> **DIRECTION**: Copy out all the lines where "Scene" shows up.

> **RECORDS**:
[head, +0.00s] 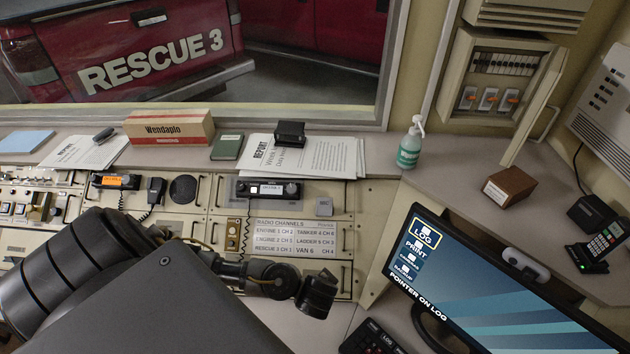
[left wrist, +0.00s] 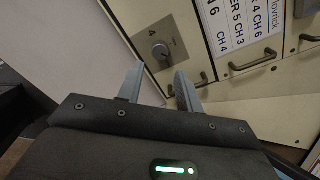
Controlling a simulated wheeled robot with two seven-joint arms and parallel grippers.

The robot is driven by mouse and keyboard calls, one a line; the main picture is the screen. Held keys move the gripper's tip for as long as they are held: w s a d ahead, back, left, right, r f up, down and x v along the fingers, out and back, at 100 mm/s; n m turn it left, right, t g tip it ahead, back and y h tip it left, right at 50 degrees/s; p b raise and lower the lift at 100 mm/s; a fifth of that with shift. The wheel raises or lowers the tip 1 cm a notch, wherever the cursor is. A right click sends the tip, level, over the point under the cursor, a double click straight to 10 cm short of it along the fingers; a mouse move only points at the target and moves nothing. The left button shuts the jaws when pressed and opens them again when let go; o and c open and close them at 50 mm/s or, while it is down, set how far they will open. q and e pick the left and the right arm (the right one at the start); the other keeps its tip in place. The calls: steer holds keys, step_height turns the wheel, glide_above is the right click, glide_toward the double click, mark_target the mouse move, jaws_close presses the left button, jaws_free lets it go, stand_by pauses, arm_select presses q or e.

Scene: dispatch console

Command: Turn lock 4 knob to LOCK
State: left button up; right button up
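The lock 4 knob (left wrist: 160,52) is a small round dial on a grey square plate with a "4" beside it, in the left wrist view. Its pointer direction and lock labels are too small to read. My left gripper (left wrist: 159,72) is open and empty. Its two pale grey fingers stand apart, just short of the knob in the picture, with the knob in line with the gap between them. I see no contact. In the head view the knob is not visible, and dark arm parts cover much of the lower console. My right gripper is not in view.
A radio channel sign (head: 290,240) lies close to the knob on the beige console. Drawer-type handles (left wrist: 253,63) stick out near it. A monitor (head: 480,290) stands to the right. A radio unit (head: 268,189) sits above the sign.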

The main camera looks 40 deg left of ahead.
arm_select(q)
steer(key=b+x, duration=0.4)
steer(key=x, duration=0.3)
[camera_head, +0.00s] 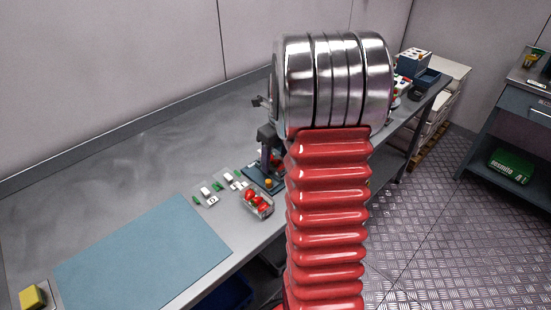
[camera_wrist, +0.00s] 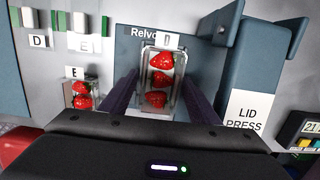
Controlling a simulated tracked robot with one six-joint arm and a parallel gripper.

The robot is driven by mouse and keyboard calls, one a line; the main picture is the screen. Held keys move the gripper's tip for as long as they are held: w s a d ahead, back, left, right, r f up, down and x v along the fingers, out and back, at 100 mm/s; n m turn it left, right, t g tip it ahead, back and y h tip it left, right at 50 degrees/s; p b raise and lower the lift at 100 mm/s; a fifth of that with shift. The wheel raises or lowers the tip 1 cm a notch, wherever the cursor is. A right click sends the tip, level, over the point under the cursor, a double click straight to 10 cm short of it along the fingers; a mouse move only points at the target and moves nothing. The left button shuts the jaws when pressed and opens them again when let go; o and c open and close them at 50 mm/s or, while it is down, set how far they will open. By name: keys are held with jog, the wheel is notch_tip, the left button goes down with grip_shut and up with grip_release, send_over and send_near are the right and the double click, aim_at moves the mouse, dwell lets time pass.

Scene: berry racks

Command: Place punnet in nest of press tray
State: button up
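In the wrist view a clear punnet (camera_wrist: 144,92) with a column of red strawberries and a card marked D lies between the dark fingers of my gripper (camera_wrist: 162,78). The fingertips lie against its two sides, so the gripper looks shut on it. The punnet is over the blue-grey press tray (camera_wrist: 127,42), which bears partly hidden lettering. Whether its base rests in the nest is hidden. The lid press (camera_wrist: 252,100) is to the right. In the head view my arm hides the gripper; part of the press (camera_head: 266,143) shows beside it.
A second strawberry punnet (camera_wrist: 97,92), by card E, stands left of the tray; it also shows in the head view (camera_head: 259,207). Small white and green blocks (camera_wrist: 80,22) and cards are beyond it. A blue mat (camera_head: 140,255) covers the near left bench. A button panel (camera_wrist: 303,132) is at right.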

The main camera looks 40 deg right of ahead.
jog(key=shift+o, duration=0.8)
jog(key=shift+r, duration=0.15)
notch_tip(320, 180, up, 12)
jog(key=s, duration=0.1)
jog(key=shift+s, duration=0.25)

--

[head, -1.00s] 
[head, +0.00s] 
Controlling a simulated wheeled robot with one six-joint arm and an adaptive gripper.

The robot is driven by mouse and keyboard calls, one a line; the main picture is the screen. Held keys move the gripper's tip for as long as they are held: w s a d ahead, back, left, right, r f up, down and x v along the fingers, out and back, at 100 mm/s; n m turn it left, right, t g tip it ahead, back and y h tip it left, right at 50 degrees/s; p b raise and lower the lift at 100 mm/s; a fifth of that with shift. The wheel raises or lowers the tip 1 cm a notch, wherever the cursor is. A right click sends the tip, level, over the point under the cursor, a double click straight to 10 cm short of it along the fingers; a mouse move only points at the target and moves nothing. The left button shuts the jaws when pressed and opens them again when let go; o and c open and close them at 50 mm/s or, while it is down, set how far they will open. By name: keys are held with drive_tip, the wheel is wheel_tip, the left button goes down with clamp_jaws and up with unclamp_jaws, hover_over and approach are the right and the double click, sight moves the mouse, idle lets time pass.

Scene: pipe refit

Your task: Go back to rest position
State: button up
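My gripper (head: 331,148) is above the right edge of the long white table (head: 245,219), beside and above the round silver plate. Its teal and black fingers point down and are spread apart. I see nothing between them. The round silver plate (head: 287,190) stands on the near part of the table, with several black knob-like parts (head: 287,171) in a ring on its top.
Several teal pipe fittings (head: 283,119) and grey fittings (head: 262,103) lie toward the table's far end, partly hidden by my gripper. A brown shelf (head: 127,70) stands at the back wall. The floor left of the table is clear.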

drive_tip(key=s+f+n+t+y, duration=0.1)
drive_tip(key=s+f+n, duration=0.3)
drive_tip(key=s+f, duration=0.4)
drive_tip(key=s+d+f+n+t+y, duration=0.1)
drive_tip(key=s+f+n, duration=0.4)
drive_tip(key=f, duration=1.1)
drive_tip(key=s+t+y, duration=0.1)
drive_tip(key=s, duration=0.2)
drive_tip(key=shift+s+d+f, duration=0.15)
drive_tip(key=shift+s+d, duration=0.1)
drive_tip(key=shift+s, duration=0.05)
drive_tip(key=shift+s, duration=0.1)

> **REPLY TO THE EXERCISE**:
Scene: dispatch console
Scene: berry racks
Scene: pipe refit

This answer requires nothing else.